Entries shown:
-- BEGIN --
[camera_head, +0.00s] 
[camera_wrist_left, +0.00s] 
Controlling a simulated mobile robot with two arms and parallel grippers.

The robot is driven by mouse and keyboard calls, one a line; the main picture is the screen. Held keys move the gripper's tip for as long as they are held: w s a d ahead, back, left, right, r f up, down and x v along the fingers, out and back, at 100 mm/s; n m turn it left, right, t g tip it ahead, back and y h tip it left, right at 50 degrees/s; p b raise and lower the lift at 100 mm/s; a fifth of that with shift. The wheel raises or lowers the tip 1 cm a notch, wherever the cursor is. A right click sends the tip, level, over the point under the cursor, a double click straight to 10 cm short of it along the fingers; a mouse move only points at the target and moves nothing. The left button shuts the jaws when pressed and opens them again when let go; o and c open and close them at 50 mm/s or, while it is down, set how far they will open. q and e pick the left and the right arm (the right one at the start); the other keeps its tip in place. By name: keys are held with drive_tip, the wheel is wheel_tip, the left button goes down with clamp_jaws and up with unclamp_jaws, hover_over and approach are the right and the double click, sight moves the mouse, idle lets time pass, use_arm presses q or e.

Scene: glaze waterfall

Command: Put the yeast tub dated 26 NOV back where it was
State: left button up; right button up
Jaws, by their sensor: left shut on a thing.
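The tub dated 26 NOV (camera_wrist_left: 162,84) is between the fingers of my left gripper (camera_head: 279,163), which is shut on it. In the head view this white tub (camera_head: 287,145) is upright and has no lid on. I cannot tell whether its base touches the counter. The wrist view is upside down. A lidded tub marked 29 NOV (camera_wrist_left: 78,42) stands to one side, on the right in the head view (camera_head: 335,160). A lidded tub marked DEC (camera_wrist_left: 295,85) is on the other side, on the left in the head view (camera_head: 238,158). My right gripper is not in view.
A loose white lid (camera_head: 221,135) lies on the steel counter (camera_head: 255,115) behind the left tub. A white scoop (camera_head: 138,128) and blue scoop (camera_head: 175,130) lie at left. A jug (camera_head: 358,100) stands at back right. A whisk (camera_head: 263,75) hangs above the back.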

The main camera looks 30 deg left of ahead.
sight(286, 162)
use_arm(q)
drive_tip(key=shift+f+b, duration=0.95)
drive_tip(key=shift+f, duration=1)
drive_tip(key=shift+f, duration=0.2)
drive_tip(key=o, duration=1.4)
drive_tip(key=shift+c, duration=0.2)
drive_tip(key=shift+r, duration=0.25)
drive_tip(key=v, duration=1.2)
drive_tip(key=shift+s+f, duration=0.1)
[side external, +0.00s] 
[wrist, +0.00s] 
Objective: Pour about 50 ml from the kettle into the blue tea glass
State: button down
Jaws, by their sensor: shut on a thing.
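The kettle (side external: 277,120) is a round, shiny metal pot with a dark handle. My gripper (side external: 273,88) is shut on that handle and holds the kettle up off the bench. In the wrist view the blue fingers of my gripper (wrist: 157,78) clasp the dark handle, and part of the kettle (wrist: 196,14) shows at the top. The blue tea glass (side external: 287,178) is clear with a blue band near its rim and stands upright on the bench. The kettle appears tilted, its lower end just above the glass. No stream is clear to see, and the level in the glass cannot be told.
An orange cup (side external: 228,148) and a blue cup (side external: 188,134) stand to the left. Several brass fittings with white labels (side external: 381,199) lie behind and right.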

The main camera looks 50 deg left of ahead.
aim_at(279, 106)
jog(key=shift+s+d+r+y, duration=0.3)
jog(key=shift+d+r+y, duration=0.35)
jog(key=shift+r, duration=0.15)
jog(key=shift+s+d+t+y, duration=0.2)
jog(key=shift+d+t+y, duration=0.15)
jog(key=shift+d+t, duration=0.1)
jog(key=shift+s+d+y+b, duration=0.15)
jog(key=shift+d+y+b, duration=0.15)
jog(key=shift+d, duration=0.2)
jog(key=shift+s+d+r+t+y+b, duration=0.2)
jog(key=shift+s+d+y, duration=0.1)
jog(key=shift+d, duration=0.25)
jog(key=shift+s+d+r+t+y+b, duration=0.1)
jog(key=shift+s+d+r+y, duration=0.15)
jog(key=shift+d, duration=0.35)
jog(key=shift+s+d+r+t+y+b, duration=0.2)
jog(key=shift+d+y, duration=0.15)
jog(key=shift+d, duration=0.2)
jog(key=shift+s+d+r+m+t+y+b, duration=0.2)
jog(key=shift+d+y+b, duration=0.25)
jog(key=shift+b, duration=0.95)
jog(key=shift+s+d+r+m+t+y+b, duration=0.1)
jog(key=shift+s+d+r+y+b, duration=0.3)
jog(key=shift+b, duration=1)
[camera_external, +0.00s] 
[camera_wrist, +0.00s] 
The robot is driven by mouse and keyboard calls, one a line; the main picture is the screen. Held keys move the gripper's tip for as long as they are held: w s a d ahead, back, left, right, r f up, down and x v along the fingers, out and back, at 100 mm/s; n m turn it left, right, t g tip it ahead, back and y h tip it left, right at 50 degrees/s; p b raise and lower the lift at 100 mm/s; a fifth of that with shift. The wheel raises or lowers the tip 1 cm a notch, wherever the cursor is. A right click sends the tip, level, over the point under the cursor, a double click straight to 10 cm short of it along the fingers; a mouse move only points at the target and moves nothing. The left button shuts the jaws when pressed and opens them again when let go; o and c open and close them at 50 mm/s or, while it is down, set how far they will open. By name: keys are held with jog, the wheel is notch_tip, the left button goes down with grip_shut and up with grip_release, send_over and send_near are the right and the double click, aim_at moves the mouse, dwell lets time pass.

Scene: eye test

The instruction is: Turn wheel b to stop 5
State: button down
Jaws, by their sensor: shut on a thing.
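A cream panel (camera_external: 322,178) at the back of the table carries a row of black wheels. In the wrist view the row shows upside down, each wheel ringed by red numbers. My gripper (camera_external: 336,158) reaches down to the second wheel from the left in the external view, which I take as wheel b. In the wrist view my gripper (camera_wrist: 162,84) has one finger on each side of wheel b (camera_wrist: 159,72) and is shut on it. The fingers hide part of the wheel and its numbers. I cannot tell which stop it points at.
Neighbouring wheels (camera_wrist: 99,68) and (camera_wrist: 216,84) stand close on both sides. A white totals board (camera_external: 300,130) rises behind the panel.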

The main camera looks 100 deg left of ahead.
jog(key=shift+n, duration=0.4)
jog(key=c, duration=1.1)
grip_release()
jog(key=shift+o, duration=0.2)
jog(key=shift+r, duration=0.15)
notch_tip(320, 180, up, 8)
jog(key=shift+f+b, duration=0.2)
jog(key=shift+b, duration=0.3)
-- END --
Problem: Produce an exact copy of all the records.

Answer:
[camera_head, +0.00s] 
[camera_wrist_left, +0.00s] 
Controlling a simulated mobile robot with two arms and parallel grippers.

The robot is driven by mouse and keyboard calls, one a line; the main picture is the screen. Held keys move the gripper's tip for as long as they are held: w s a d ahead, back, left, right, r f up, down and x v along the fingers, out and back, at 100 mm/s; n m turn it left, right, t g tip it ahead, back and y h tip it left, right at 50 degrees/s; p b raise and lower the lift at 100 mm/s; a fifth of that with shift. The wheel raises or lowers the tip 1 cm a notch, wherever the cursor is. A right click sends the tip, level, over the point under the cursor, a double click straight to 10 cm short of it along the fingers; a mouse move only points at the target and moves nothing. The left button shuts the jaws when pressed and opens them again when let go; o and c open and close them at 50 mm/s or, while it is down, set how far they will open. q and e pick the left and the right arm (the right one at the start); the other keeps its tip in place. By name: keys are held with drive_tip, the wheel is wheel_tip, the left button goes down with clamp_jaws and up with unclamp_jaws, hover_over and approach are the right and the double click, sight moves the mouse, idle lets time pass, use_arm presses q or e.

Scene: glaze waterfall

Command: Put the yeast tub dated 26 NOV back where it was
State: left button up; right button up
Jaws, by their sensor: left shut on a thing.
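The tub dated 26 NOV (camera_wrist_left: 162,84) is between the fingers of my left gripper (camera_head: 279,163), which is shut on it. In the head view this white tub (camera_head: 287,145) is upright and has no lid on. I cannot tell whether its base touches the counter. The wrist view is upside down. A lidded tub marked 29 NOV (camera_wrist_left: 78,42) stands to one side, on the right in the head view (camera_head: 335,160). A lidded tub marked DEC (camera_wrist_left: 295,85) is on the other side, on the left in the head view (camera_head: 238,158). My right gripper is not in view.
A loose white lid (camera_head: 221,135) lies on the steel counter (camera_head: 255,115) behind the left tub. A white scoop (camera_head: 138,128) and blue scoop (camera_head: 175,130) lie at left. A jug (camera_head: 358,100) stands at back right. A whisk (camera_head: 263,75) hangs above the back.

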The main camera looks 30 deg left of ahead.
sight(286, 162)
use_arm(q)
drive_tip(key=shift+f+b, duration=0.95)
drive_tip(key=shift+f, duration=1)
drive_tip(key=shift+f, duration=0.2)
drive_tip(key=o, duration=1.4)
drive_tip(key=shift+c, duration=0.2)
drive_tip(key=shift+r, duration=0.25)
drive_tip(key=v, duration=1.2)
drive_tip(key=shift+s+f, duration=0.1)
[side external, +0.00s] 
[wrist, +0.00s] 
Objective: Pour about 50 ml from the kettle into the blue tea glass
State: button down
Jaws, by their sensor: shut on a thing.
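The kettle (side external: 277,120) is a round, shiny metal pot with a dark handle. My gripper (side external: 273,88) is shut on that handle and holds the kettle up off the bench. In the wrist view the blue fingers of my gripper (wrist: 157,78) clasp the dark handle, and part of the kettle (wrist: 196,14) shows at the top. The blue tea glass (side external: 287,178) is clear with a blue band near its rim and stands upright on the bench. The kettle appears tilted, its lower end just above the glass. No stream is clear to see, and the level in the glass cannot be told.
An orange cup (side external: 228,148) and a blue cup (side external: 188,134) stand to the left. Several brass fittings with white labels (side external: 381,199) lie behind and right.

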The main camera looks 50 deg left of ahead.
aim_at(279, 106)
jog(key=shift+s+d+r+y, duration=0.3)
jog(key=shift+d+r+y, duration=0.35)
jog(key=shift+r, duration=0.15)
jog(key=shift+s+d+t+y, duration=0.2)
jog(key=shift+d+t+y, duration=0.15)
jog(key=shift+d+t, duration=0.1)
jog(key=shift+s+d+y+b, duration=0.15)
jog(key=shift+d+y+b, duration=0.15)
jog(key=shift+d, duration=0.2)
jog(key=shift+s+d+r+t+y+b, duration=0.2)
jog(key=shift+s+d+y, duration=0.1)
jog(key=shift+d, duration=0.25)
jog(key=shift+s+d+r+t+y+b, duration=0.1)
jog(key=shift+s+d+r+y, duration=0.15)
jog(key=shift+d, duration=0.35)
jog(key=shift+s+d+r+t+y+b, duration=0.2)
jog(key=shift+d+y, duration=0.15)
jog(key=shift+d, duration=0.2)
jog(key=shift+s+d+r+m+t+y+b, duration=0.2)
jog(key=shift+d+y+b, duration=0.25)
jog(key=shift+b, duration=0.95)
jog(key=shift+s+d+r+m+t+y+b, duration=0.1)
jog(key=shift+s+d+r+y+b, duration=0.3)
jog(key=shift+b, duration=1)
[camera_external, +0.00s] 
[camera_wrist, +0.00s] 
The robot is driven by mouse and keyboard calls, one a line; the main picture is the screen. Held keys move the gripper's tip for as long as they are held: w s a d ahead, back, left, right, r f up, down and x v along the fingers, out and back, at 100 mm/s; n m turn it left, right, t g tip it ahead, back and y h tip it left, right at 50 degrees/s; p b raise and lower the lift at 100 mm/s; a fifth of that with shift. The wheel raises or lowers the tip 1 cm a notch, wherever the cursor is. A right click sends the tip, level, over the point under the cursor, a double click straight to 10 cm short of it along the fingers; a mouse move only points at the target and moves nothing. The left button shuts the jaws when pressed and opens them again when let go; o and c open and close them at 50 mm/s or, while it is down, set how far they will open. By name: keys are held with jog, the wheel is notch_tip, the left button goes down with grip_shut and up with grip_release, send_over and send_near are the right and the double click, aim_at moves the mouse, dwell lets time pass.

Scene: eye test

The instruction is: Turn wheel b to stop 5
State: button down
Jaws, by their sensor: shut on a thing.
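A cream panel (camera_external: 322,178) at the back of the table carries a row of black wheels. In the wrist view the row shows upside down, each wheel ringed by red numbers. My gripper (camera_external: 336,158) reaches down to the second wheel from the left in the external view, which I take as wheel b. In the wrist view my gripper (camera_wrist: 162,84) has one finger on each side of wheel b (camera_wrist: 159,72) and is shut on it. The fingers hide part of the wheel and its numbers. I cannot tell which stop it points at.
Neighbouring wheels (camera_wrist: 99,68) and (camera_wrist: 216,84) stand close on both sides. A white totals board (camera_external: 300,130) rises behind the panel.

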The main camera looks 100 deg left of ahead.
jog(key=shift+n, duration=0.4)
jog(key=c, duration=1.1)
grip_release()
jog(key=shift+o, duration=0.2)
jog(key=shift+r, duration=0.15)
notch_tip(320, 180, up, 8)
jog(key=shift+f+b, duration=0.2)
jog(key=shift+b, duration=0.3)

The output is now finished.